Before diving into the tips, here’s a quick overview. An FHSA is a special savings account that combines the best features of RRSPs and TFSAs. You can contribute up to $8,000 each year, with a lifetime limit of $40,000. The money you put in can grow tax-free, and withdrawals for buying your first home are also tax-free — but only if you follow the rules. Investing your FHSA money wisely means choosing the right options that help your savings grow faster while keeping your money safe.
1. Start Early to Maximize FHSA Investment Growth
The earlier you open your FHSA, the better. Even small contributions add up over time thanks to compound growth — which means you earn returns not only on your contributions but also on your earnings.

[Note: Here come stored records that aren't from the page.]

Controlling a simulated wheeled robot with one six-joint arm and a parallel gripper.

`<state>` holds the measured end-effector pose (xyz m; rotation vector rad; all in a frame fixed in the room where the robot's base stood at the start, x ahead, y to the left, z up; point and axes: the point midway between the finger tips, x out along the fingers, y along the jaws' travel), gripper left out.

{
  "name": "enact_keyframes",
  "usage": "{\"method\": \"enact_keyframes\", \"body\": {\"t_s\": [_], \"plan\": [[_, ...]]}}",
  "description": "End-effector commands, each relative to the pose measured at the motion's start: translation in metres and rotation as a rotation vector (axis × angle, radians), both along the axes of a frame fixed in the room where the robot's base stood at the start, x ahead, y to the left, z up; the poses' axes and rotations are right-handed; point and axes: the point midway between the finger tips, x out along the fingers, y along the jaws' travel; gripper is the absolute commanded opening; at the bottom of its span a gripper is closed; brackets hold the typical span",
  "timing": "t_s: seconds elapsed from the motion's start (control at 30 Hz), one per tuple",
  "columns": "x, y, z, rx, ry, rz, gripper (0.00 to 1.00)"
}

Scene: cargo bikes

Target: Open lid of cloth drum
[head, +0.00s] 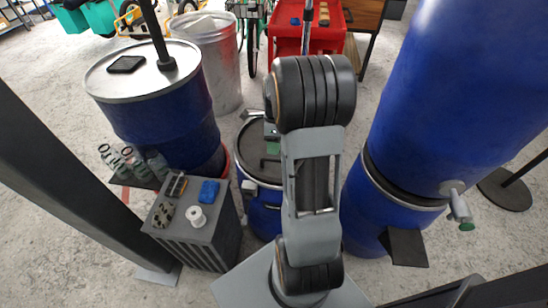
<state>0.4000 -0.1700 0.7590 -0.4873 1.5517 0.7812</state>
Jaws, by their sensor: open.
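A small blue drum (265,222) stands on the floor in the middle of the head view, and I take it as the cloth drum. Its round dark lid (254,158) lies flat on top and looks closed. A green piece (272,148), perhaps a handle, shows on the lid beside my arm. A pale block (248,187) sits at the lid's left front rim. My raised arm covers the right part of the drum. My gripper cannot be made out behind the arm. A small grey piece shows by the lid's far rim; I cannot tell what it belongs to.
A large blue drum (165,128) stands left. A grey cabinet (205,240) with a blue block (209,191) and a white spool (196,217) stands front left. Stacked blue barrels (450,100) with a tap (458,205) crowd the right. A metal bin (219,70) and red cart (325,40) stand behind.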

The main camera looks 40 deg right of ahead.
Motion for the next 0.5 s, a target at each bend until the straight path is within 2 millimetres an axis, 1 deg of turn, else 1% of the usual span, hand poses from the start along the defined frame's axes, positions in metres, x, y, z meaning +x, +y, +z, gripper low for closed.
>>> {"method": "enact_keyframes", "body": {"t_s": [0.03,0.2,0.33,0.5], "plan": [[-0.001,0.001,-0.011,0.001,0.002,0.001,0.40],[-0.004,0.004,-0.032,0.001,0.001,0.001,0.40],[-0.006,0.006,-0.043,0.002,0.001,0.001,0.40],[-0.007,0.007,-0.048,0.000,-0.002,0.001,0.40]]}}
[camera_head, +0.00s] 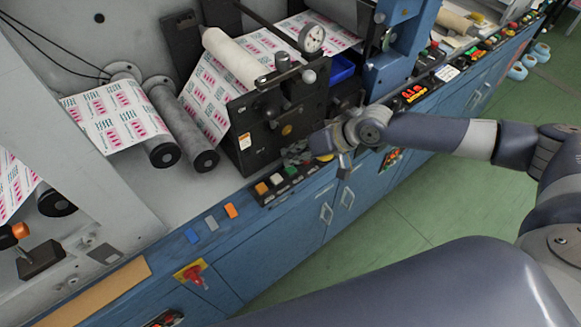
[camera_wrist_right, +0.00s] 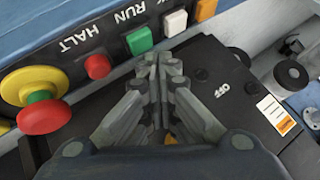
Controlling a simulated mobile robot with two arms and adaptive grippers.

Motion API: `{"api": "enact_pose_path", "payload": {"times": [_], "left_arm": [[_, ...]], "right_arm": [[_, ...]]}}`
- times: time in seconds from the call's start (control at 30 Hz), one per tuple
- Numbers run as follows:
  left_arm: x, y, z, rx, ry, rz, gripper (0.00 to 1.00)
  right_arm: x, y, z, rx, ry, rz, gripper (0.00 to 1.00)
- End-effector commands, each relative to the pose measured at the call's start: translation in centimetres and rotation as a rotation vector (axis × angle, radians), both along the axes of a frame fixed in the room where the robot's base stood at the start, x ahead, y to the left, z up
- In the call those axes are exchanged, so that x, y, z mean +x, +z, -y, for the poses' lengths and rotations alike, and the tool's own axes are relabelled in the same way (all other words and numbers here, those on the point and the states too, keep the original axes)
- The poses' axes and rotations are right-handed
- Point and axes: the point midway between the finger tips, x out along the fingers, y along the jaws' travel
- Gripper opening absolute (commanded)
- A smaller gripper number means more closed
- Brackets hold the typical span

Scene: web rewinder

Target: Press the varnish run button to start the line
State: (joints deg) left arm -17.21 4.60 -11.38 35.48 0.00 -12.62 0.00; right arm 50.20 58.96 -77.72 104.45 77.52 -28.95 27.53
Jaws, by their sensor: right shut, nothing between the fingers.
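The green button (camera_wrist_right: 139,40) sits below the word RUN on a dark button panel; it also shows in the head view (camera_head: 291,171). A red button (camera_wrist_right: 97,66) sits beside it under HALT, and a white button (camera_wrist_right: 175,23) is on its other side. My right gripper (camera_wrist_right: 165,58) is shut and empty, its fingertips at the panel's near edge beside the green and white buttons. I cannot tell whether they touch anything. In the head view the right gripper (camera_head: 297,156) is partly hidden by its own wrist. My left gripper is not in view.
A red emergency stop on a yellow base (camera_wrist_right: 38,95) is close to the gripper's left in the wrist view. An orange button (camera_wrist_right: 205,9) ends the row. A black unit with a dial gauge (camera_head: 312,38) stands behind.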

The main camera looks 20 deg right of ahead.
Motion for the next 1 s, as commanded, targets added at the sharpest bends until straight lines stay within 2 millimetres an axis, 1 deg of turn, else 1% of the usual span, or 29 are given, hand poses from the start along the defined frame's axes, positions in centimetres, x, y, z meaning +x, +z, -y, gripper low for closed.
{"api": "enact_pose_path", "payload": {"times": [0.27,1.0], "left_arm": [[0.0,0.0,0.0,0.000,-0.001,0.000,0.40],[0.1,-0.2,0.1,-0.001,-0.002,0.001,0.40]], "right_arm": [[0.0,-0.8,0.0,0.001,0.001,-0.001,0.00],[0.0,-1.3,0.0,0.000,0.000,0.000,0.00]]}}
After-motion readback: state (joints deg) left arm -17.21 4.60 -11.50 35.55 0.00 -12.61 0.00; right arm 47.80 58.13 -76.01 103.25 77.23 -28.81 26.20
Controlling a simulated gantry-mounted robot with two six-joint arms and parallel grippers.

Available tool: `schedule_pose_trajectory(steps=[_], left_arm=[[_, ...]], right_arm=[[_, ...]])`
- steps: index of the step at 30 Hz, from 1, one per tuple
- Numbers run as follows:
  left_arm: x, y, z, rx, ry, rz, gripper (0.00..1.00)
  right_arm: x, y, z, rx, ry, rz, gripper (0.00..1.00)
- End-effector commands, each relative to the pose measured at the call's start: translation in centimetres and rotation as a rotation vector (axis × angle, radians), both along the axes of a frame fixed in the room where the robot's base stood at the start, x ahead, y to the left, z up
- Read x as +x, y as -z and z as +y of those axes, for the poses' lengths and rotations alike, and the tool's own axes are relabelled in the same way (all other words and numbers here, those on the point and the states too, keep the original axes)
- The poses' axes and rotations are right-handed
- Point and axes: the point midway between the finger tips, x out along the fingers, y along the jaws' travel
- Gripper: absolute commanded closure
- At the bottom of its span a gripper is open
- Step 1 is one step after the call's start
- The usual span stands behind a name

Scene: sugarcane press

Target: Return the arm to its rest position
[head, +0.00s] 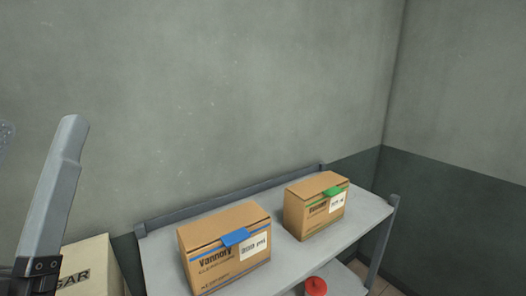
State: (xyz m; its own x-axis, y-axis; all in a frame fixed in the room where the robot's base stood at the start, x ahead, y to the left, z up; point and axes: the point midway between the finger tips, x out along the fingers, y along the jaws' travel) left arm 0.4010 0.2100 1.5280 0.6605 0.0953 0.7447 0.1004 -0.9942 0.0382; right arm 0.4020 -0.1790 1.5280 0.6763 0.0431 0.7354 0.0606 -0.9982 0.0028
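My left gripper (38,128) stands at the left edge of the head view, with its fingers pointing up. One grey finger shows nearly whole above a black base. A sliver of what looks like the other finger shows at the picture's edge. There is a clear gap between them with nothing in it, so the gripper looks open. Most of the left arm is outside the picture. My right gripper and arm are not in view.
A grey metal shelf (160,252) stands against the wall. It carries a cardboard box with blue tape (215,270) and one with green tape (300,215). A red round object (316,287) is lower down. A box marked "GAR" (92,262) is beside the left gripper.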

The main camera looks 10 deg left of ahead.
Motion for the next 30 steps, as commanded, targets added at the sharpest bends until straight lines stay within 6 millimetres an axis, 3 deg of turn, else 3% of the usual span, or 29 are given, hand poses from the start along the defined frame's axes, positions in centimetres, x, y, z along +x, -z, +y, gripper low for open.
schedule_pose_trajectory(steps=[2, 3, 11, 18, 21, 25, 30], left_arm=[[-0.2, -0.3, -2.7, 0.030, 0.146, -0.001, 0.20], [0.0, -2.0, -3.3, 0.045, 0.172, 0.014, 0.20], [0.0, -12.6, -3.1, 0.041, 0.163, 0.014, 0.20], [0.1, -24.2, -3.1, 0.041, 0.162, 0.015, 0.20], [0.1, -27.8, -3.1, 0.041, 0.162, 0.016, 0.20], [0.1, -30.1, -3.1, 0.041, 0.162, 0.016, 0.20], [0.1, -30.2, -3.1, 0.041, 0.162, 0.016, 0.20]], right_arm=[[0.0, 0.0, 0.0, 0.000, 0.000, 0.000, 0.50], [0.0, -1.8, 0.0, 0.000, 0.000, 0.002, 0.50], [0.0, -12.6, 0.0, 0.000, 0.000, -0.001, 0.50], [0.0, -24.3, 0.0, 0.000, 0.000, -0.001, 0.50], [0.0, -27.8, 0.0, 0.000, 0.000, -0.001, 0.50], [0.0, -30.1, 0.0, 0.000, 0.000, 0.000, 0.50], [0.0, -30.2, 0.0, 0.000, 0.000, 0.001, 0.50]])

For example, if you contribute $8,000 a year starting at age 25, your FHSA investment has more years to grow compared to starting at 30 or later.
Early investing also lets you take advantage of different investment options rather than keeping your money in cash, where it may lose value to inflation. So don’t wait until you’re ready to buy — start saving as soon as you can.
2. Choose Growth-Oriented Investments
Your FHSA investment doesn’t have to stay in a regular savings account. In fact, one of the best ways to grow your savings is by choosing growth-oriented investments like exchange-traded funds (ETFs), mutual funds, or index funds. These options have the potential to earn higher returns over time compared to traditional savings accounts.
Because the FHSA is designed for a long-term goal (buying a home), you can afford to take some investment risk early on to maximize growth. Just make sure you pick investments that fit your risk tolerance and timeline.

3. Keep Track to Avoid Over-Contributing
Each year, you can contribute a maximum of $8,000 to your FHSA, with a lifetime limit of $40,000. It’s important to keep track of how much you’ve deposited because exceeding these limits results in a penalty — 1% per month on the excess amount until you fix it.
Using budgeting tools or apps that track your contributions can help prevent over-contributing. You can also contact your financial institution to get updates on your FHSA balance and contribution room.
4. Coordinate Your FHSA Investment with RRSPs and TFSAs
The FHSA is a powerful savings tool, but it works best when combined with your other accounts. For example, the RRSP offers the Home Buyers’ Plan (HBP), which allows you to withdraw up to $35,000 tax-free to buy your first home, but you have to pay it back over 15 years. Meanwhile, the FHSA withdrawals for home purchases do not need to be repaid.
By coordinating your FHSA investments with your RRSP and TFSA savings, you can maximize your total savings and tax benefits. Plan how much to save in each account based on your timeline and home-buying goals.
5. Withdraw FHSA Funds at the Right Time
You want to make sure you withdraw your FHSA money only when you’re eligible, to avoid taxes or penalties. To withdraw tax-free, you need to be a first-time home buyer, have a qualifying home purchase agreement, and withdraw within the correct time frame (usually by October 1 of the year following the purchase).
If you don’t buy a home within the required period, you can transfer your FHSA funds to an RRSP or RRIF without tax consequences, but withdrawals for other reasons will be taxed. Planning your withdrawal carefully ensures you keep the full benefits of your FHSA investment.
Conclusion
Saving for your first home can feel challenging, but the FHSA investment gives you a great advantage. By starting early, choosing smart investments, keeping track of contributions, coordinating with other accounts, and timing your withdrawals, you can make your FHSA work hard for you. Use these five smart tips to boost your savings and take confident steps toward buying your first home. Your dream home is closer than you think!